GOLF ROUNDUP Mallon LPGA leader; Lietzke ahead in Iowa



The U.S. Amateur became a kids' game again.
ASSOCIATED PRESS
KUTZTOWN, Pa. -- Meg Mallon shot a 6-under 66 Friday and took a three-stroke lead over Kim Saiki and Janice Moodie on Friday after two rounds of the Wachovia LPGA Classic.
Mallon was at 10-under 134 after two trips around the Berkleigh Country Club course. Saiki had five straight birdies in a 65, the best round of the tournament, on Friday, while Moodie had a 68.
Mallon had five birdies on the front nine, including a 24-foot putt on No. 1, a 20-footer on 4, a 3-footer on 5 and a chip-in birdie from the rough neat a greenside bunker on 7 that dropped her to 8 under.
She finished the front nine in style with a 20-foot birdie putt, then birdied two holes on the back nine, including an up-and-down from the bunker on the par-5 18th, to offset a bogey on 12.
Beth Daniel (69) and Candie Kung (67) were four strokes back at 138, while Dawn Coe-Jones (71) and Heather Bowie (68) were another stroke back. First-round leader Emilee Klein followed an opening 66 with a 74. Defending champion Se Ri Pak had a 71 and was at 141.
Play was completed after a downpour forced a 56-minute delay. Thirty-six players were on the course when play was stopped at 5:21 p.m.
Champions Tour
WEST DES MOINES, Iowa --Bruce Lietzke and Glen Oaks seem made for one another.
Lietzke, the only double winner on the Champions Tour this year, shot a 6-under 65 on Friday to take a one-stroke lead in the Allianz Championship.
It was Lietzke's best score yet in the 3-year-old tournament and the seventh time in as many rounds he has shot in the 60s on the course that winds through a residential area west of Iowa's capital city.
Don Pooley and David Eger were tied for second at 66. Eger was 7 under through 17 holes, but his chance for the lead disappeared with a double bogey on 18.
Defending champion Bob Gilder and 2001 winner Jim Thorpe, coming off a victory in the Long Island Classic, were in a group at 4 under with Hale Irwin and Tom Kite. Craig Stadler, Ben Crenshaw and Fuzzy Zoeller were another shot back.
U.S. Amateur
OAKMONT, Pa. -- Comeback Casey proved he can play with a lead, not just from behind. There was no letdown for David Oh, or for Lee Williams. Nick Flanagan showed adolescence and naivet & eacute; can be assets even in a pressure cooker of a tournament unlike any he has ever seen.
On a day youth, freshness and skill separated themselves from experience and savvy at storied Oakmont Country Club, the U.S. Amateur became a kids' game again Friday after a surprising run by three veterans nicknamed the Geezers.
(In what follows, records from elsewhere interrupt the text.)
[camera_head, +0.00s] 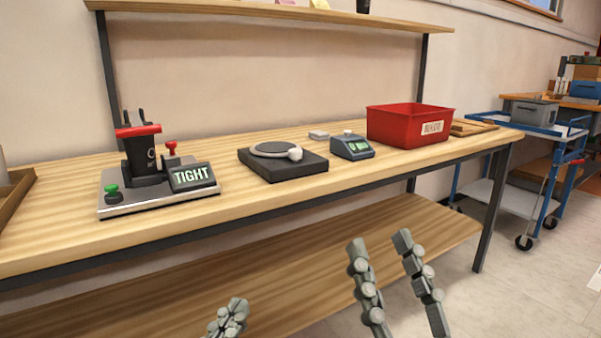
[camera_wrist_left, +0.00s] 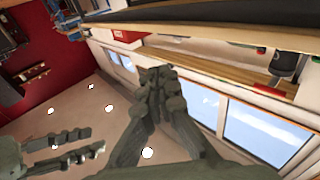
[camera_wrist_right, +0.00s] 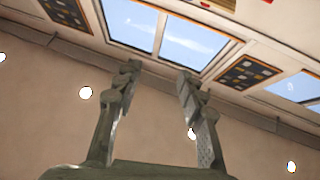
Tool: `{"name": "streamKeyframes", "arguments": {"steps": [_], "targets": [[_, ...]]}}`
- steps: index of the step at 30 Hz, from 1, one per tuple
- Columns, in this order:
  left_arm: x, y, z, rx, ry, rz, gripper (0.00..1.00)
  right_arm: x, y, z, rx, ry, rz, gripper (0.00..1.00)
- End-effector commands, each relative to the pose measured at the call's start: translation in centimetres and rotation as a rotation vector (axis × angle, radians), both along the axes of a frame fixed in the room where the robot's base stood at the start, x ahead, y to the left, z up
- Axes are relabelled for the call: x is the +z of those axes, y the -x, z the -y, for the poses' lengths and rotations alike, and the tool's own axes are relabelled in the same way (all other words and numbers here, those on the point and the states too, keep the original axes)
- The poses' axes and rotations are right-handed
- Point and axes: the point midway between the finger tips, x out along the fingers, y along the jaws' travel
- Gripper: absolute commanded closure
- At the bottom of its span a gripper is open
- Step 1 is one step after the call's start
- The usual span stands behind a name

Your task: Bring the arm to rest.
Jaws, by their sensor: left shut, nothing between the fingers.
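My left gripper (camera_head: 230,312) is low at the bottom edge of the head view, in front of the workbench. Its fingers meet with nothing between them, as the left wrist view (camera_wrist_left: 160,80) also shows. My right gripper (camera_head: 381,244) is raised at the bottom middle of the head view, in front of the bench's lower shelf. Its two fingers stand well apart and empty, which the right wrist view (camera_wrist_right: 158,74) confirms. Both grippers are clear of the bench and of the things on it. Most of both arms is out of the head view.
The wooden workbench (camera_head: 240,212) carries a fixture with a "TIGHT" display (camera_head: 192,176), a black device with a round plate (camera_head: 283,160), a small device with a green screen (camera_head: 352,147) and a red bin (camera_head: 395,127). A blue cart (camera_head: 520,124) stands at right. Floor there is open.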

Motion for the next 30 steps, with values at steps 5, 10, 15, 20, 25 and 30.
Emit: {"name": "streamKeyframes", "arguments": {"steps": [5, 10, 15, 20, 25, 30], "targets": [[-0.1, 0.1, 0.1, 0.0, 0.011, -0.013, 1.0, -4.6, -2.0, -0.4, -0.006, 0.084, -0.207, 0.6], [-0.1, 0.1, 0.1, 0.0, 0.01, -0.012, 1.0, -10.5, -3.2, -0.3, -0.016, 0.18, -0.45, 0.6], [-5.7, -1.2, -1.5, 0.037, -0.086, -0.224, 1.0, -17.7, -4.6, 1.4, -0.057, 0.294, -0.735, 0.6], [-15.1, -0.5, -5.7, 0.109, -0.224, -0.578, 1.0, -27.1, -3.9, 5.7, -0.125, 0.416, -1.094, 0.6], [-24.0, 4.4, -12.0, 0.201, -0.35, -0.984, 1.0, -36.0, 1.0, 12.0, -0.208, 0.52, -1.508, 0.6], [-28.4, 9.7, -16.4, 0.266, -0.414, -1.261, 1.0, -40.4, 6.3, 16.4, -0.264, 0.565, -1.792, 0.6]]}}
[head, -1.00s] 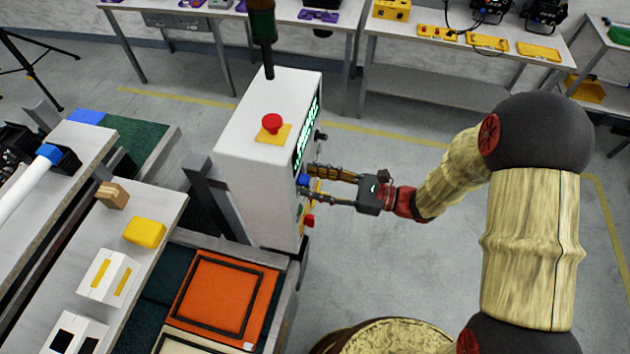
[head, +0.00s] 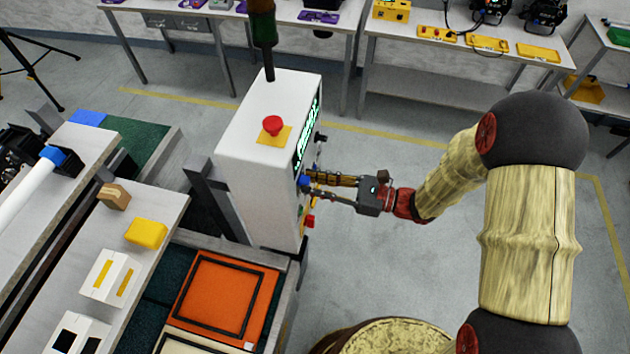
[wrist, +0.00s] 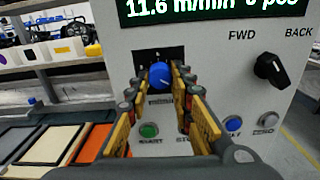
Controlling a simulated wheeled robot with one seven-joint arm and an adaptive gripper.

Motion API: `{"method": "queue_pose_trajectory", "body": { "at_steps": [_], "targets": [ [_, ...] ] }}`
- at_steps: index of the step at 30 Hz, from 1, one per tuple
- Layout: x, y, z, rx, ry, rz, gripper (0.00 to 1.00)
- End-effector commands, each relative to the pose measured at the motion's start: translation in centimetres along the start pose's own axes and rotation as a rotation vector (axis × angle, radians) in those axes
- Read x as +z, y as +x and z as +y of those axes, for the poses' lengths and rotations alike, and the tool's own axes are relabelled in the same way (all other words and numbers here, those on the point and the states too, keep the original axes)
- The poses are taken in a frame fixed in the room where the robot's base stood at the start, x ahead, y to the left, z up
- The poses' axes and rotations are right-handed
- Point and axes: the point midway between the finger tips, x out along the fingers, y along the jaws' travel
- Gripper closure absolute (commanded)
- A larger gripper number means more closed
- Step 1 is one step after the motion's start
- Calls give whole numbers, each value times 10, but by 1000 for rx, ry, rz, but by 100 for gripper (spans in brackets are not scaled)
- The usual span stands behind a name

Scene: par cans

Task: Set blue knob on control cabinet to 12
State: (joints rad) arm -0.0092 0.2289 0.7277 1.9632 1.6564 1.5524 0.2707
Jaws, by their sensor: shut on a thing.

All four quarterfinal winners in the most difficult-to-win amateur are 22 or younger, including two teens, the 19-year-old Flanagan and 18-year-old Casey Wittenberg.
Only Oh, who extended his run of surprise victories by beating the favored Bill Haas 2 and 1, has played in the Amateur before, and this is only his second. Wittenberg, Williams and Flanagan are semifinalists in their U.S. Amateur debuts.
Wittenberg, from Memphis, had the look of a No. 1 on Friday, never trailing in a 1 up victory over 50-year-old George Zahringer, a longtime contender more than twice his age.
Wittenberg will try to make more of them today when he plays Williams, an Auburn junior from Alexander City, Ala., in the semifinals. Williams took out 35-year-old Pat Carter, winner of the last nine West Virginia amateurs, by 4 and 3 despite losing the first two holes.